Spiritual Battles

The Berditchever Rav, zy”a, once noticed a group of Chassidim in animated conversation.

He inquired what they were talking about.

While somewhat uncomfortable about their choice of topic, they admitted that it was about the phenomenal wealth of Count Potocki, and the ultra-luxurious life he reveled in.

“He once wanted to ski in the middle of the summer,” one of the Chassidim related. “So he purchased a huge amount of salt [an expensive commodity at the time] and created a mountain to go skiing on.”

“Did he ever light Chanukah lecht?” The Berdichever Rav asked rhetorically.

The answer, obviously, was no.

“Then he doesn’t have any olam hazeh!” the Rebbe declared.

The Berditchever Rav was stating an eternal truth, one that many have discovered but few are willing to admit.

Great wealth often translates into a life of ostentatious luxury, but it certainly doesn’t bring happiness. In fact it is probable that this much-pursued ideal can be more often found in broken-down hovels than in the palatial mansions of the super-rich.

True happiness, a real sense of satisfaction, can be achieved only through doing something spiritually sound.

When we perform a mitzvah like Chanukah lecht, the result is not only a glorious reward in the World to Come, but temporal pleasure right here in this world.

Harav Meir Yosef Rubin, shlita, Dayan of the Rachmastrivka kehillah, points out that this was already alluded to four hundred years ago by the Taz. That great halachic authority discusses (670:3) why on Purim we are obligated to celebrate through food and drink, while on Chanukah the path to simchah is through hallel and hodaah. First the Taz quotes the Levush, who explains that since the miracle of Purim commemorates the physical salvation of the Jewish people, we celebrate through physically rewarding activities such as eating a seudah. The miracle of Chanukah, on the other hand, was a spiritual one, for the Greeks didn’t seek the physical annihilation of the Jewish people, but only of the Jewish soul.

But the Taz disagrees with the explanation of the Levush.

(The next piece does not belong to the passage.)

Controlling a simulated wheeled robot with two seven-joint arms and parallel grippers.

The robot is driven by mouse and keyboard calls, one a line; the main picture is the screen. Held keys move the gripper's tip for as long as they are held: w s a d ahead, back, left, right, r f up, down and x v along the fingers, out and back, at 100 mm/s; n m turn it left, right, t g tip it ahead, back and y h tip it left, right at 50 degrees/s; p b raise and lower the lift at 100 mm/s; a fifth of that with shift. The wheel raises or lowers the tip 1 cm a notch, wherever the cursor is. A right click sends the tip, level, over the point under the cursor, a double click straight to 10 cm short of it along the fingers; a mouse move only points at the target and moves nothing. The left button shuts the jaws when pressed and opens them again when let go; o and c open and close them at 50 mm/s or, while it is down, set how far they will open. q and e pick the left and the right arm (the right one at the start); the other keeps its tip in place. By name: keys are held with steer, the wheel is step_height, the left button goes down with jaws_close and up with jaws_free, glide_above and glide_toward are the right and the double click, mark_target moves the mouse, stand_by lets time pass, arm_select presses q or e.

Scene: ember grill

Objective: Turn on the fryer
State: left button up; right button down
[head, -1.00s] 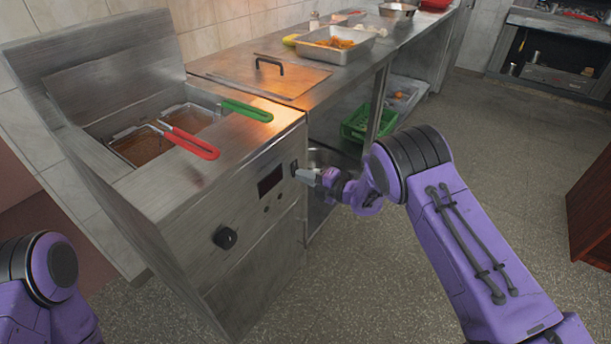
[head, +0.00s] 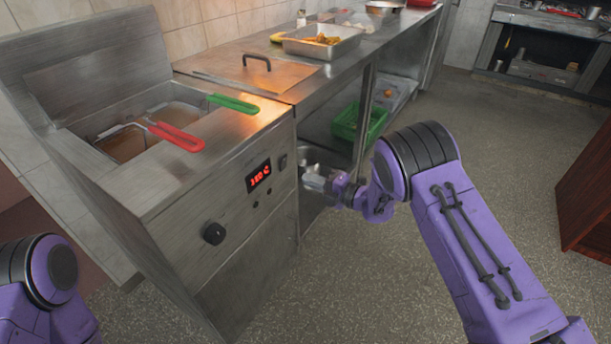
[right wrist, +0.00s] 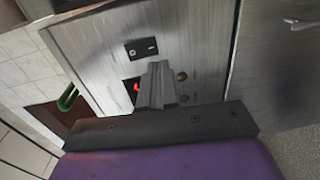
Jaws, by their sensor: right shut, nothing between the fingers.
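The steel fryer (head: 180,225) stands at the left in the head view. Its display (head: 259,175) is lit with red digits. A dark switch (head: 283,161) sits right of the display; in the right wrist view the switch (right wrist: 141,48) shows on the panel beyond my fingers. A black knob (head: 214,233) is lower left on the front. My right gripper (head: 314,178) is shut and empty, just right of the switch and apart from it; its closed fingers (right wrist: 157,85) also show in the right wrist view. Of my left arm, only a part shows at the lower left; its gripper is out of view.
Baskets with a red handle (head: 177,137) and a green handle (head: 233,103) sit in the fryer. A steel counter (head: 215,66) with a food tray (head: 322,42) adjoins it. A green crate (head: 358,124) is on the shelf below. The floor in front is clear.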

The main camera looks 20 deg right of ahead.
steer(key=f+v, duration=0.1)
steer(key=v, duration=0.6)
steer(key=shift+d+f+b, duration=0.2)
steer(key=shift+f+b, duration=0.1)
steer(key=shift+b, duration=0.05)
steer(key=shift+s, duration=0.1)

“This is not correct,” he says. “For as Rashi states in Parashas Ki Seitzei, ‘he who causes his fellow man to sin is doing him greater [harm] than he who kills him.’”

It is clear that the Taz felt that the spiritual miracle of Chanukah was very much a reason to celebrate in the temporal realm as well. For without spirituality, there is no olam hazeh either…

In his own explanation, the Taz says that the primary celebration of Chanukah is not for the victory over the Greeks but rather for the miracle of the oil. Therefore it is not comparable to Purim, which celebrates the salvation of the Jewish people.

* * *

What is perplexing, however, is that the Al hanissim prayer that we recite in Shemoneh Esrei and in Birkas Hamazon is based on the battles with the Greeks. While there is a mention of “kindling lights in chatzros kodshecha,” according to some authorities that doesn’t refer to the miracle of the oil.

One explanation, proposed by Hagaon Harav Chaim Kanievsky, shlita, is that since Al hanissim is a tefillah of hoda’ah, we express gratitude only for those miracles that directly affect us today. On Pesach we celebrate our redemption, for as we recite in the Haggadah, if Hashem wouldn’t have taken us out of Egypt, we would still be enslaved there!

In a similar vein, if not for the miracle of Purim, and the victory over the Greeks at the time of nes Chanukah, Klal Yisrael as a vibrant Torah-observing nation would not exist today. The uplifting nes of the oil, though, does not fall into the category of hoda’ah.

This brings us to another question. Why does the tefillah celebrate the milchamos, the battles? We are not a war-loving nation. Why don’t we rather celebrate the victories?

The answer, said the Ponezhever Rav, zt”l, is that the battles of Chanukah were spiritual in nature. That war is still ongoing, and will continue to be waged until Moshiach comes. We cannot celebrate “victory,” for it is not yet in sight.

Rather, it is precisely the battles, the milchamos, that we celebrate. The fact that even in a time of such impurity as ours we continue to battle the forces of evil, the fact that we refuse to raise our hands and surrender, this is what we are celebrating!